One survivor described his camp as "a French Buchenwald."  Another testified, "We never knew really what hell was but when we got into that camp and stayed there a while, we really found out what hell was.  There were many ways to die...You had dysentery.  You had malaria.  A lack of food.  A lack of water. Bitten by scorpions.  Bitten by vipers...and you're dead in an hour.  And that didn't include the torture."  As one camp commander told new arrivals, "You all came here to die." (9)

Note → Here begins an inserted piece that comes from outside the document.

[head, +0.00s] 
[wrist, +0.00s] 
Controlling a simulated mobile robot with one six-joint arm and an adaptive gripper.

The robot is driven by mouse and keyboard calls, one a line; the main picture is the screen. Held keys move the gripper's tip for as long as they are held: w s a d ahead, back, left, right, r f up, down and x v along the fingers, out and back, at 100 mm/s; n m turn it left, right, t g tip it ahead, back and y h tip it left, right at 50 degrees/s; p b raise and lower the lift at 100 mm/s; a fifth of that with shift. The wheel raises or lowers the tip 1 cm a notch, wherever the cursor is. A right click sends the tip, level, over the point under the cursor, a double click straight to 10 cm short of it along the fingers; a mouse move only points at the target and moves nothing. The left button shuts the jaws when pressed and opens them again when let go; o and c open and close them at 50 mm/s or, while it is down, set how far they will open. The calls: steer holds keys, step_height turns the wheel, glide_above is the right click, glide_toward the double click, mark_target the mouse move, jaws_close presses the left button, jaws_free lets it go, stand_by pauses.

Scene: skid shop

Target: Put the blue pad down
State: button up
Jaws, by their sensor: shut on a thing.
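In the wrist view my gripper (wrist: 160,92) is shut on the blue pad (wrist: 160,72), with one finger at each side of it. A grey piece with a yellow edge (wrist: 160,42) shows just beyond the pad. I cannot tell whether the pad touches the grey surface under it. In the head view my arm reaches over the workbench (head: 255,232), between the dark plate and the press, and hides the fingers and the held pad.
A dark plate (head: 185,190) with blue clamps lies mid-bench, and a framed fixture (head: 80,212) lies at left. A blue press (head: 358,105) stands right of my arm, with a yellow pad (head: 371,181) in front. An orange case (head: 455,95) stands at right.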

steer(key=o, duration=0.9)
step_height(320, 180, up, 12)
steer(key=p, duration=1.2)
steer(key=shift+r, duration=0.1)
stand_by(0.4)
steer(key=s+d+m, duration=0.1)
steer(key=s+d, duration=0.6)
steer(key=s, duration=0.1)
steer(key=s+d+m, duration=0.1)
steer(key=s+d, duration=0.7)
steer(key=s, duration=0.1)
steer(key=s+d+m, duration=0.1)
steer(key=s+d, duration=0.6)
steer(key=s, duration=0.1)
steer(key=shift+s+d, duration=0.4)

These camps were shut down with the Allied invasion in 1942, but many Algerian Jews were not released immediately and did not have their French citizenship reinstated until 1943 (10). 


 

Description

Jews of Algeria: Jewish presence in Algeria dates back to the 14th century, with major waves of Sephardic refugees fleeing Spain during the late 15th century (Spanish Inquisition) and settling in the Maghreb regions (11). The French occupied Algeria in 1830, along with other regions in North Africa (12). Ideas of Enlightenment, liberty, equality, and fraternity circulated and inspired, and with the signing of the Cremieux Decree, Algerian Jews were made full French citizens. Algerian Jews were some of the most “assimilated,” “modern” Jews of the Middle East and North Africa, with many expressing deep loyalty to France (13). In other words, Algerian Jews were often quite gallicized. It is because of this loyalty that the Vichy laws, instituted more harshly in Algeria than any other place in the Maghreb, and the horrendous labor camps within the country felt like such a betrayal to Algerian Jewry. (14)

In spite of the suffering, most Jews remained in Algeria, while other nations experienced mass exodus to Israel and elsewhere. After achieving independence from France in 1962, however, Jews were very poorly treated by the Algerian government and left en masse for Israel and for France (15). Today, it is difficult to say whether a Jewish community still exists in Algeria. Some claim a sizable community does still exist, but exists clandestinely out of a sense of self-preservation, fearing persecution for openly practicing their Jewish faith and culture (16).